Visual features for egocentric action recognition

Poster Presentation: Sunday, May 18, 2025, 8:30 am – 12:30 pm, Pavilion
Session: Action: Perception and recognition

Filip Rybansky1, Sadegh Rahmani2, Andrew Gilbert2, Frank Guerin2, Anya Hurlbert1, Quoc Vuong1; 1Newcastle University, 2University of Surrey

People quickly recognize daily actions (e.g., washing dishes) in visual stimuli. Evidence suggests that Minimal Recognizable Configurations (MIRCs) contain spatial and temporal features for reliable recognition (Ben-Yosef et al., 2020) and could be used to identify important features to improve computer vision. To further investigate the contribution of MIRCs to action recognition, we progressively reduced the available spatial information in egocentric action videos. We selected 18 videos from the Epic-Kitchens-100 dataset (Damen et al., 2022) which were correctly categorised (Easy) by our computer vision network (Ahmadian et al., 2023), and 18 incorrectly categorised (Hard). Participants (N=3800) viewed Easy and Hard videos online and identified the action. Videos recognized by ≥50% of the participants were cropped to produce four reduced quadrants for the next data collection round. A spatial MIRC was identified if all subsequent quadrants (sub-MIRCs) were not recognized. Videos were reduced until we obtained at least one spatial MIRC for each video. We tested 7604 video quadrants, identifying an average of 15.17 spatial MIRCs per video. In terms of the recognition gap, which is the difference in accuracy between MIRC and sub-MIRC quadrants, we extended Ben-Yosef et al.’s findings to complex egocentric action videos. Recognition gaps were significantly greater for Hard (Md=0.40, IQR=0.25) than Easy (Md=0.35, IQR=0.20) videos, suggesting that feature importance is concentrated into a smaller subset of features in Hard than Easy videos. SHAP importance analysis of surface-area features for recognizability also supported this claim and indicated that visibility of the active hand and active object are important for action recognition.
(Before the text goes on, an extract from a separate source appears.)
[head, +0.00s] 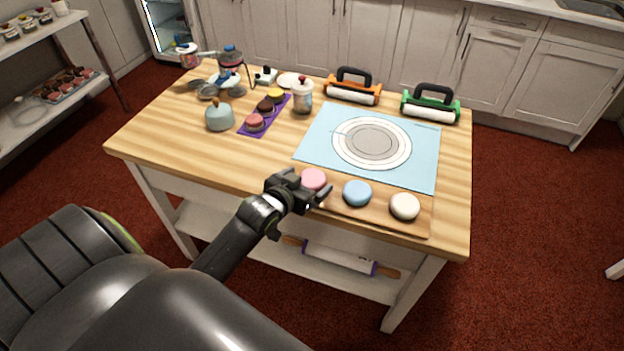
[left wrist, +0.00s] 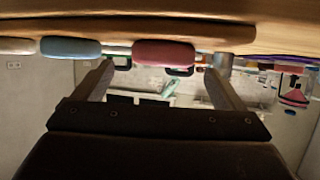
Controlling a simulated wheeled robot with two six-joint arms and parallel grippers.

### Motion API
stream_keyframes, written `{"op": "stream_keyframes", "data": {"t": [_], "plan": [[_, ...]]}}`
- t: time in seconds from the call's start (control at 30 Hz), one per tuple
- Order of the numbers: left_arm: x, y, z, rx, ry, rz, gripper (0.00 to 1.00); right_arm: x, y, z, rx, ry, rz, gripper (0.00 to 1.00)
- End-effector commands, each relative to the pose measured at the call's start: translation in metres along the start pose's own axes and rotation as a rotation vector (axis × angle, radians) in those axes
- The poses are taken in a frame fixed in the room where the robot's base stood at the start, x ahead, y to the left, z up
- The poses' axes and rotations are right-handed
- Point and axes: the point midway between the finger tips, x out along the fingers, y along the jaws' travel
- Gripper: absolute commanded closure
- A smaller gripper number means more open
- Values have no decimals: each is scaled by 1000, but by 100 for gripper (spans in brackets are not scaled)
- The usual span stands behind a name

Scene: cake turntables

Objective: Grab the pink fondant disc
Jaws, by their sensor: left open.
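The pink fondant disc (head: 314,179) lies on a wooden board (head: 383,218) at the front edge of the table, leftmost in a row with a blue disc (head: 357,193) and a white disc (head: 405,206). My left gripper (head: 318,192) is open at the near side of the pink disc and overlaps its lower edge in the head view. In the left wrist view, which looks upside down, the pink disc (left wrist: 164,53) shows between and beyond the two open fingers, with the blue disc (left wrist: 70,47) to its left. Nothing is between the fingers. My right gripper is not in view.
A light blue mat (head: 312,147) with printed circles lies behind the discs. A purple strip (head: 284,108) with small cakes, a teal pot (head: 219,117) and a jar (head: 302,96) stand left. A rolling pin (head: 340,258) lies on the shelf below.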

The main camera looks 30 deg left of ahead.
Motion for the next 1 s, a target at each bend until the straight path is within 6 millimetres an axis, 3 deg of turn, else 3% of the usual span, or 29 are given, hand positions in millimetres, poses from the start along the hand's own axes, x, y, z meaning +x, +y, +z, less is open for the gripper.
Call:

Finally, Graph-Based Visual Saliency (Harel et al., 2006) was significantly greater in MIRCs (Md=0.32, IQR=0.19) vs. randomly located size-matched quadrants (Md=0.26, IQR=0.19), and in Hard (Md=0.33, IQR=0.20) vs. Easy (Md=0.31, IQR=0.19) MIRCs. Our results suggest that MIRCs reveal the important features for egocentric action recognition.

Acknowledgements: Leverhulme Trust